Because in the end there are more and more threads to follow: where author and artist brings their research, their pasts (including their past work: the dad in Corey’s Island recalls – although not exactly – the beautiful, caring father in A Balloon for Grandad)… or where a reader’s own reading past or visits to a place or similar sadnesses lead off in the wrong direction.
So to end, not in any way to try and trump the painful story at the heart of Corey’s Rock, but maybe to explain part of my confusion as I read and re-read it, joining in the sea song of all those times Isla’s family walk along the beach or look out for the bobbing head of a seal, is one of my twenty-year old poems for our son Theo.
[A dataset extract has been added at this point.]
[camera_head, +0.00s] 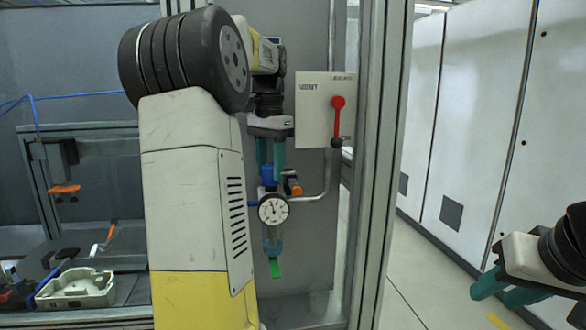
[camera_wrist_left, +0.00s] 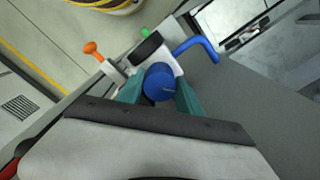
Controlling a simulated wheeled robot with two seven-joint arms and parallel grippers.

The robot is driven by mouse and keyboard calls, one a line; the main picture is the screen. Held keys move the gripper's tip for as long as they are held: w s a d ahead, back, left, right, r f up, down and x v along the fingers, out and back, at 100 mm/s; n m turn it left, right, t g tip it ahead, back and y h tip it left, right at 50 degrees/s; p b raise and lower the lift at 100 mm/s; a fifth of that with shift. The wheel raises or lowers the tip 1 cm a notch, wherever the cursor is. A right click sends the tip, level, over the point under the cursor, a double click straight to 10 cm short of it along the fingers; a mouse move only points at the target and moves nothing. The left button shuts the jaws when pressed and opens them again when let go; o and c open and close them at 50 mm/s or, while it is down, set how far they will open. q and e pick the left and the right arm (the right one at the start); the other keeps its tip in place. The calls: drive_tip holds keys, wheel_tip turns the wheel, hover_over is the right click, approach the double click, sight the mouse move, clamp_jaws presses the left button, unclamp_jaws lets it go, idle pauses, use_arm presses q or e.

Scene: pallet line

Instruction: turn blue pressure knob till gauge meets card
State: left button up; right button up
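The blue pressure knob (camera_head: 267,174) sits on top of a regulator, above a round white gauge (camera_head: 273,209). The gauge's dark needle points roughly upward, but its marks are too small to read. My left gripper (camera_head: 270,168) reaches down from above, its teal fingers on either side of the knob. In the left wrist view the blue knob (camera_wrist_left: 158,83) fills the space between the fingertips, which appear to touch it. My right gripper (camera_head: 494,292) is open and empty at the lower right, far from the regulator. I cannot make out a card with a target reading.
A white VENT plate with a red lever (camera_head: 338,118) stands just right of my left gripper. An orange-tipped fitting (camera_head: 293,185) is beside the knob. A green-tipped drain (camera_head: 275,268) hangs below. A metal post (camera_head: 378,170) separates this from grey cabinets (camera_head: 465,110).

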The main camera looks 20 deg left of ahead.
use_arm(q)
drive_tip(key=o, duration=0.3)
Recalling you is a daily conjuration. In solitude
I know my sadness, know your face, but you appear
where least expected: at the corners of sleep;
at the bruise of unkindness; in a flower
unlooked-for, by a cliff’s edge.
Today I called you,
throwing a stone
into the receding tide,
trying to write your name in the wet sand;
but as I made the first stroke, crossbar of your T,
the wave returned,
unbidden, sudden –
And the mark my writing didn’t leave was you.